Council members Joella West, Dakotah McGinlay, Ed Briones and Gail Garey approved of the language.
“We have a housing crisis, and we need to move forward, and I think this is the best option on the table,” Garey said. “And I think it is appropriate to put the 9% in the language so our community can weigh in on this.”
“I hope our community understands this is a really big step toward the future of Brown Ranch and the housing authority’s ability to fund it,” McGinlay added.
The short-term rental tax funding mechanism articulated in the now-approved ballot language is contingent on the housing authority meeting a set of agreed-upon performance metrics, included in a proposed annexation agreement, whereby the authority would need to complete 420 affordable housing units in six years and 1,100 units in 12 years.
If those benchmarks are not met, the funding would be partially reduced after seven years and could be cut off entirely at the 13-year mark.
Regional park removed
In January, housing authority and city negotiators began working out a proposed annexation agreement for the Brown Ranch area while undertaking the parallel process to form a ballot question to underlie the development’s funding.
The current 38-page draft annexation agreement lays the framework for the development of the Brown Ranch area and, in a separate discussion from the ballot question, council members continued to work through its language Tuesday night.
Members will vote to approve the agreement at a second reading later this month before taking another vote to adopt the annexation agreement as a city ordinance. They could also decide to refer their ordinance approval to voters; or, if a citizen petition is filed within 30 days of the council’s ordinance approval, the measure would be put to a referendum.
If the annexation agreement is not passed, or is challenged by petition before the November election, the city would remove the ballot question from the vote, according to Dan Foote, the city’s attorney.
A major point of contention in the Brown Ranch annexation agreement negotiations has centered on how the development will incorporate more than 60 acres of community parks and open green space as part of the development along with a 40-acre regional park.
The regional park’s inclusion in the Brown Ranch project plans has been a focal point at the negotiation table for months as officials have wrestled with how the city will fund its portion of necessary capital infrastructure needed to support the development.

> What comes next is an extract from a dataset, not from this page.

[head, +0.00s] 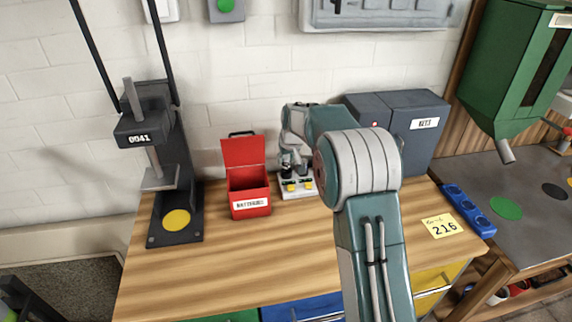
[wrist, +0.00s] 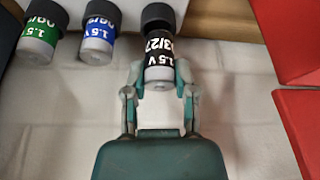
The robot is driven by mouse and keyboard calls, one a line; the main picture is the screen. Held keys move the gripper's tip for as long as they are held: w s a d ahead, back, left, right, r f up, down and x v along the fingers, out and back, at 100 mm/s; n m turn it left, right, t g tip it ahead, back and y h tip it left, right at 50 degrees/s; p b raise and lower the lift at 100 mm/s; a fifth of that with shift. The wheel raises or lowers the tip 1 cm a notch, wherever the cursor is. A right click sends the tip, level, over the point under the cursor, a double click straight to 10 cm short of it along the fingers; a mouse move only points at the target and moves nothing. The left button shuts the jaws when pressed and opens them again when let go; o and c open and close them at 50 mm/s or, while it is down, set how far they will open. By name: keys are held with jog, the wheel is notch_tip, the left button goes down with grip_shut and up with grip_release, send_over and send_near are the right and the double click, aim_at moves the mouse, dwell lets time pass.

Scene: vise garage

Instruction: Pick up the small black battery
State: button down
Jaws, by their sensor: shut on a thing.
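The small black battery (wrist: 158,45) has a black label with white print and shows at the top middle of the wrist view. My gripper (wrist: 160,75) is shut on it, with one finger on each side. In the head view my gripper (head: 294,166) is at the white battery stand (head: 299,194) at the back of the bench, partly hidden by my arm. The black battery is too small to make out clearly there. In the wrist view a blue-labelled battery (wrist: 97,38) and a green-labelled battery (wrist: 40,33) are to the left, apart from my gripper.
An open red box (head: 250,202) labelled for batteries stands just left of the stand. A grey box (head: 405,125) stands to the right. A black press (head: 170,190) is at the far left.

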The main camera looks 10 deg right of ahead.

Council members emerged from an executive session Aug. 22 to announce that they would no longer ask the Brown Ranch development to allot space for the regional park with an alternative proposal for the city to purchase land elsewhere and the housing authority to contribute funding for its construction.

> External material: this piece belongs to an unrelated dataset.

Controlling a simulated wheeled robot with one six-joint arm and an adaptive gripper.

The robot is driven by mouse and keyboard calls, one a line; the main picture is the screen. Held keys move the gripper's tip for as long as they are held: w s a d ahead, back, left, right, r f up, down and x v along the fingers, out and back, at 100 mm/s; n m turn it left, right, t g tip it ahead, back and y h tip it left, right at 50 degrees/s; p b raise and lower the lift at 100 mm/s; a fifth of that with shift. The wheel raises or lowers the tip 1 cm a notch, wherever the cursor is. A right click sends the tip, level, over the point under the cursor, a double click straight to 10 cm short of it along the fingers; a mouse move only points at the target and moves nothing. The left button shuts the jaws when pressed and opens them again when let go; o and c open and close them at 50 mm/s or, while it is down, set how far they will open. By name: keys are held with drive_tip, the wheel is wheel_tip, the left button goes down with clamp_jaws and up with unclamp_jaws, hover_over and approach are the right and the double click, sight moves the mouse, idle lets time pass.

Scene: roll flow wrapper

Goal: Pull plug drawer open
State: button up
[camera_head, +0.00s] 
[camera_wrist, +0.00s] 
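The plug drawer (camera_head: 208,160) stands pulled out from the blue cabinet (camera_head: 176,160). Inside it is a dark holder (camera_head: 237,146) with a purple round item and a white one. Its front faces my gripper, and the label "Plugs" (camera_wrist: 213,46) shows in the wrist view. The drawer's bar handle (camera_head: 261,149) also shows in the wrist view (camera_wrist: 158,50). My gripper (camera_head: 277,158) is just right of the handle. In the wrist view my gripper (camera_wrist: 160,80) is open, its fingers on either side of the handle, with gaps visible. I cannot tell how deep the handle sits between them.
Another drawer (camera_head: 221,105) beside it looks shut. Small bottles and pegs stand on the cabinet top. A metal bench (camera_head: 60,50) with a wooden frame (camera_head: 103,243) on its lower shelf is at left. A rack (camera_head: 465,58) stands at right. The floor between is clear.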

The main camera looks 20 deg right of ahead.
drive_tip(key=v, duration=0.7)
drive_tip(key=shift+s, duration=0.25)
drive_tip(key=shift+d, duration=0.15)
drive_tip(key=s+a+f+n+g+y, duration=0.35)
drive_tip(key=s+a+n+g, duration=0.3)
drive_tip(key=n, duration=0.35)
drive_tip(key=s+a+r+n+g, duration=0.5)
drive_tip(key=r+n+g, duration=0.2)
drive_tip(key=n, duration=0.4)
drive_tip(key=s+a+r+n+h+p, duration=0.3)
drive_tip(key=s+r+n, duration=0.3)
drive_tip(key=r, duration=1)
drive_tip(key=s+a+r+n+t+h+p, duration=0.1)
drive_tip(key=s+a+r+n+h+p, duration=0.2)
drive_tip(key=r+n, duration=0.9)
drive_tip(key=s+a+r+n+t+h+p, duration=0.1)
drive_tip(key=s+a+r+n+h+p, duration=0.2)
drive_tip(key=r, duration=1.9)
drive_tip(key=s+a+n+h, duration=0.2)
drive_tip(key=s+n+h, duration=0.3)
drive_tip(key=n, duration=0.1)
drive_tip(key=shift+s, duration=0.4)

In a win for the housing authority negotiators, City Council decided Tuesday to remove the $54.2 million cost of the 40-acre regional park from the Brown Ranch project’s financial impact analysis — reducing the city budget’s projected shortfall of non-utility capital projects, including parks and U.S. Highway 40 improvements, from $108.2 to $54.2 million.
Decided by a straw vote, members decided 5-2 on removal of the regional park’s costs from the city’s financial forecast — with Crossan and Heather Sloop voting to keep it in the conversation.
A seemingly frustrated Buccino cited a disconnect in the council’s discussion before voting to keep the regional park’s financial impact out of the city’s projections.
“This becomes a policy decision right now at the Brown Ranch annexation,” he said. “We have been mulling over parks and cost of parks and how much parks are to the point that we are at the detriment of killing this annexation because we have to find a way to pay for these parks.”
McGinlay and the remainder of council members agreed.
“The community has asked us to address affordable housing and I don’t think that’s putting parks against affordable housing, its prioritization, and right now we are prioritizing housing,” McGinlay said.
Yampa Valley Housing Director Executive Director Jason Peasley expressed concern that the regional park space and other park-related matters included by the city in the annexation agreement amount to a “misuse of short-term rental funds for a purpose of what is well beyond what the original project called for.”
After more than seven months of negotiations, Peasley pointed out that the parties agree on more than 90% of the annexation agreement’s proposed language.
“They are ready to get this done and not be held hostage by parks,” Peasley said of the council members’ parks discussion and straw vote.
“I think we are very close on the park things,” he added. “But we just need to push this over the edge.”
The approved STR/Brown Ranch ballot question is as follows:
Without increasing taxes or imposing any new taxes, shall the city of Steamboat Springs be authorized to allocate 75% of its short-term rental tax revenues through 2042 to the Yampa Valley Housing Authority (“YVHA”) for affordable and attainable housing at Brown Ranch, including infrastructure, and to agree not to reduce the current 9% tax rate during the term of this commitment, with the commitment being contingent on YVHA’s timely completion of affordable and attainable housing units, all as set forth in section 9 of the City and YVHA September 2023 Annexation Agreement between the City and YVHA, with the city’s commitment regarding short-term rental tax revenues being seen as a multiple fiscal-year financial obligation within the meaning of Article X, Section 20(4)(B) of the Colorado Constitution?